Recipe from the michelle bridges 12wbt. This one is a family favourite! Great to make in advance, freezes well.
1.8kg butternut pumpkin
1 tbsp red curry
1 onion diced
500ml of salt reduced chicken stock
Kaffir lime leaves
Dash of extra virgin olive oil
Chop up pumpkin and dice onion
Heat a saucepan with olive oil and cook onion for around 3 minutes
Add in the red curry and stir
Add pumpkin and chicken stock plus an extra cup of water, bring toi boil and reduce to simmer for around 15 minutes or until all softened.
Set saucepan side and allow pumpkin to cool.
Using a stick blender or food processor, blend in batches.
Serve with kaffir lime leaves.
Again I’m a bit slack with this week. I’ve had a bit of a downer week due to it being TTOTM (that time of the month). My energy has been depleted and my moods all over the place. I’ve come to realise that thats ok though, not each week is going to be perfect and I just have to focus on today and get on with things.
Weigh in went well considering…..1.1kg lost and now down to 123.3kg. Getting closer to that 120 mark (my first mini goal). I really need to knuckle down more and put a bit more of me in it. I need to have my little Mish on my shoulder. Yep call me crazy but I am my own Personal Trainer in a way. When things are getting hard (and they do) I pretend I have Mish behind me yelling at me, telling me to commit and saying come on just one more minute. Am I crazy? Probably, but hey it works for me!
This week I’m getting a bit more organised, tomorrow is now going to be my cooking day.

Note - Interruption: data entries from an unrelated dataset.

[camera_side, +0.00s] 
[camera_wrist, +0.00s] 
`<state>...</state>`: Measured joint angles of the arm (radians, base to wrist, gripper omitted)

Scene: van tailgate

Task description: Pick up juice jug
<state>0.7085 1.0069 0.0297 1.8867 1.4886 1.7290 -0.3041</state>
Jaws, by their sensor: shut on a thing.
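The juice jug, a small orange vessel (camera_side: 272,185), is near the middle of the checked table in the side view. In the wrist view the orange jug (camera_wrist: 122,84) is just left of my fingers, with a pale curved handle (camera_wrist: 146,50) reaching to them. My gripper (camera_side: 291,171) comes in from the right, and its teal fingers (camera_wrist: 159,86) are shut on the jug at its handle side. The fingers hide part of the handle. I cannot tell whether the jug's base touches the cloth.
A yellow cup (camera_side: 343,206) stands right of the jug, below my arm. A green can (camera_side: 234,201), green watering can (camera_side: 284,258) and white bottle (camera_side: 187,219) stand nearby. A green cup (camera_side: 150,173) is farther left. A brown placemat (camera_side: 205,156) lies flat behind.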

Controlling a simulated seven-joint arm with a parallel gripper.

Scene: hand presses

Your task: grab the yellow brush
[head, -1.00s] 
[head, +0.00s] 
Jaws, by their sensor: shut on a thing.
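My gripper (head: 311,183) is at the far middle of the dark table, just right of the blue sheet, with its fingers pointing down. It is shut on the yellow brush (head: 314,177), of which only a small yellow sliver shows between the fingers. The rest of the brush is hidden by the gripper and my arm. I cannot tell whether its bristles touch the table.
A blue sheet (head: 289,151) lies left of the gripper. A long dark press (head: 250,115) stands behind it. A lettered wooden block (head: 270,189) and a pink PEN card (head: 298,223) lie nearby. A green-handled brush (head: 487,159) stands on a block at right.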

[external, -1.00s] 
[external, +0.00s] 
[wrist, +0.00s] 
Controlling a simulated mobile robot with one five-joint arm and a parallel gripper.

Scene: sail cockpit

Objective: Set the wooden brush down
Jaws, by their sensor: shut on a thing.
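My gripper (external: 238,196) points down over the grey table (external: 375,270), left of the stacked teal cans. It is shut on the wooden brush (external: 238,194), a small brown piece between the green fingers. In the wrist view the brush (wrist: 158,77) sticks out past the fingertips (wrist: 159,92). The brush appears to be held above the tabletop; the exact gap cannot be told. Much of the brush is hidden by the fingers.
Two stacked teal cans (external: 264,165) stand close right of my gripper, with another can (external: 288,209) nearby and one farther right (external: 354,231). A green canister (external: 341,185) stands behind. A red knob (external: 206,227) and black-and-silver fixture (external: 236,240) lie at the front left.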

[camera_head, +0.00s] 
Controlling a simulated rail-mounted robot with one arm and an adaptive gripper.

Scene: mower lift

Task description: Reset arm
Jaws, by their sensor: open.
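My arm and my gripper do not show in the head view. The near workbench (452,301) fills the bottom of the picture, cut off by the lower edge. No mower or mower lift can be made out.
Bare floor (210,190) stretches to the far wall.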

Any meals from our meal plan that I can cook in advance and freeze are going to be made tomorrow. I’m also pre-making the childrens lunches to save a bit of time during the week. I hope that this will help me be a little bit more successful. My workout days and times have also been re-organised for this week. I’ve got a stack of exercise dvd’s on hand for the mornings that I am awake early (which is most days!) and Kurts not home early enough for me to go to the gym. NO EXCUSES!!!!!
Otherwise i’m now feeling pretty good about things. I find the more I talk to people who have similar goals, the more positive, motivated and inspired I get.